Robot episode data:
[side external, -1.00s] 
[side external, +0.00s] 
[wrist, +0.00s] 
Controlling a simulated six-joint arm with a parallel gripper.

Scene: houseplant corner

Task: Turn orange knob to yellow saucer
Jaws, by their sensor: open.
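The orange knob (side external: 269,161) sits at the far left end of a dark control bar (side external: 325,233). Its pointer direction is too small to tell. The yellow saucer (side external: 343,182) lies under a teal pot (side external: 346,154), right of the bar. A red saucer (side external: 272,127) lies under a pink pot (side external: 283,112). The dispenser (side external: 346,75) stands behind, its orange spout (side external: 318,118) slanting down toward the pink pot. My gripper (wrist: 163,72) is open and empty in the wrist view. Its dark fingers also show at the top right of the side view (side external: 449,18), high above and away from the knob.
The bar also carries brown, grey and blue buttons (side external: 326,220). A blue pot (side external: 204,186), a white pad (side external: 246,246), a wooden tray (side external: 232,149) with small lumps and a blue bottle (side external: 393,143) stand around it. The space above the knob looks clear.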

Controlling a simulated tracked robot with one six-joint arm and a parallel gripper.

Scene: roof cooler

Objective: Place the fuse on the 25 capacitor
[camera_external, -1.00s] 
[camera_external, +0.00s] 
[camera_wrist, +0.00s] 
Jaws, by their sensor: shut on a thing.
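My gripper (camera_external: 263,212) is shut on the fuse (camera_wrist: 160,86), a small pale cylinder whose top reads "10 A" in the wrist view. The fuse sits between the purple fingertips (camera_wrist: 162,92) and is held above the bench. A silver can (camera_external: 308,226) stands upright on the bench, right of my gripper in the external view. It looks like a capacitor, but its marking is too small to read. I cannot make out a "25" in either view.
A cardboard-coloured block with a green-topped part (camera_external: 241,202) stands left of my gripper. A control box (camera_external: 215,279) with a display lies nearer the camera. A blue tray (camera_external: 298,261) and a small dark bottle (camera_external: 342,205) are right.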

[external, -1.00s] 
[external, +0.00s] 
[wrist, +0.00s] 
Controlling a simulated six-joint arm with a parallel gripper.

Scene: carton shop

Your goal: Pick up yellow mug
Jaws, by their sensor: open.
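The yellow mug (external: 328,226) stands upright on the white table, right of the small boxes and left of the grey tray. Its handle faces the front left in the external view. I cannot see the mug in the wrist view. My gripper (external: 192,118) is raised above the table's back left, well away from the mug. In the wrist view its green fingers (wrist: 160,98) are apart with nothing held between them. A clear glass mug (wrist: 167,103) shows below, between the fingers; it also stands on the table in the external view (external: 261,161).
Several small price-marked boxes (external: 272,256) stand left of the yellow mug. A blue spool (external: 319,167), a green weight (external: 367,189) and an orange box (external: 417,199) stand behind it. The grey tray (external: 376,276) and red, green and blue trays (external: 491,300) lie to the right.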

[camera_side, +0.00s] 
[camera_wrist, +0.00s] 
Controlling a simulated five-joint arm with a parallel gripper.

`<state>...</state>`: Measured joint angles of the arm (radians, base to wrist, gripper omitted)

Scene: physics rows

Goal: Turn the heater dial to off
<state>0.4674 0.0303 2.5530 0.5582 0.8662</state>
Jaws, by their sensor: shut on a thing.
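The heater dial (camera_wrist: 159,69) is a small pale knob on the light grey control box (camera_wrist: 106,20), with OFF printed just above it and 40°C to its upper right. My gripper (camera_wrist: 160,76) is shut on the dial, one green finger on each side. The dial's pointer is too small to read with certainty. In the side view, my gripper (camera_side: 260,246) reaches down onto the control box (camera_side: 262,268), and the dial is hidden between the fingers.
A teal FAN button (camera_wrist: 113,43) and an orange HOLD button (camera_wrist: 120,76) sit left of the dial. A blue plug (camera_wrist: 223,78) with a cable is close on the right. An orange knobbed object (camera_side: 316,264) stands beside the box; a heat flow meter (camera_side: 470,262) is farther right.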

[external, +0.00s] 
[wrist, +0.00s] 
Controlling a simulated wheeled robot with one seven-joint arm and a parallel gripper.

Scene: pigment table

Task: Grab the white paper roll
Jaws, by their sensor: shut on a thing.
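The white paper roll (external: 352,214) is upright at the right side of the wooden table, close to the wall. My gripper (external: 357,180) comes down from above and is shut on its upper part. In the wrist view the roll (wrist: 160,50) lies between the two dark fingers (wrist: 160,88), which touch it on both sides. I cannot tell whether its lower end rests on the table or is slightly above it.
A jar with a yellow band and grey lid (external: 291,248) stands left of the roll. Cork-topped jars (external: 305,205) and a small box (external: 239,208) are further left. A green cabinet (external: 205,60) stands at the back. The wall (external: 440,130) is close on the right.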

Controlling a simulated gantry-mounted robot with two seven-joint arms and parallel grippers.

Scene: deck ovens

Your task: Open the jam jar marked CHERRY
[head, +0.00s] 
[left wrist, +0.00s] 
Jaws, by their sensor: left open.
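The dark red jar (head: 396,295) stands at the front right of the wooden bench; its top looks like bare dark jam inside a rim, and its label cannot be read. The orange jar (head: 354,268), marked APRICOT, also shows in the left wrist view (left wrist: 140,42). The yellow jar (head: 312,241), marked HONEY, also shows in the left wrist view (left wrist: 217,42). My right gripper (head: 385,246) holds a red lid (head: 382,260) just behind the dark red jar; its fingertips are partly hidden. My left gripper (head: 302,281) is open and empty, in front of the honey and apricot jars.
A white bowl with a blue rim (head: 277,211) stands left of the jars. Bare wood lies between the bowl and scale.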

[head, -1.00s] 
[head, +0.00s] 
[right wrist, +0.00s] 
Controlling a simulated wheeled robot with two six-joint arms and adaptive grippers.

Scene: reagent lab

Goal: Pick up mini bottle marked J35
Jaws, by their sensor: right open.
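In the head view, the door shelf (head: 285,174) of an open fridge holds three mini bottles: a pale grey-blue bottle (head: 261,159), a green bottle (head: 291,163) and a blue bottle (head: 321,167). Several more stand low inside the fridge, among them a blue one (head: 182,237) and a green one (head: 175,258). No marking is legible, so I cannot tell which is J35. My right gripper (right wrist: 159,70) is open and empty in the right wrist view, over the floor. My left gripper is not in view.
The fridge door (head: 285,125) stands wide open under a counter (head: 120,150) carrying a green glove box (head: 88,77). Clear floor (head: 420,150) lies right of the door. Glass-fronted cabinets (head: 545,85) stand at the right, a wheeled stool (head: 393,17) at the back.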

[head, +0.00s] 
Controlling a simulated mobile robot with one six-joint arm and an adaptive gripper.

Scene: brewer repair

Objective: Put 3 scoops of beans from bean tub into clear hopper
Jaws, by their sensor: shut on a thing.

### Instructions to follow
What is wanted is an exact copy of the lines from the line containing "Objective: Place the fuse on the 25 capacitor" to the line containing "Your goal: Pick up yellow mug", both lines included, and of no other line.

### Exercise answer
Objective: Place the fuse on the 25 capacitor
[camera_external, -1.00s] 
[camera_external, +0.00s] 
[camera_wrist, +0.00s] 
Jaws, by their sensor: shut on a thing.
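My gripper (camera_external: 263,212) is shut on the fuse (camera_wrist: 160,86), a small pale cylinder whose top reads "10 A" in the wrist view. The fuse sits between the purple fingertips (camera_wrist: 162,92) and is held above the bench. A silver can (camera_external: 308,226) stands upright on the bench, right of my gripper in the external view. It looks like a capacitor, but its marking is too small to read. I cannot make out a "25" in either view.
A cardboard-coloured block with a green-topped part (camera_external: 241,202) stands left of my gripper. A control box (camera_external: 215,279) with a display lies nearer the camera. A blue tray (camera_external: 298,261) and a small dark bottle (camera_external: 342,205) are right.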

[external, -1.00s] 
[external, +0.00s] 
[wrist, +0.00s] 
Controlling a simulated six-joint arm with a parallel gripper.

Scene: carton shop

Your goal: Pick up yellow mug

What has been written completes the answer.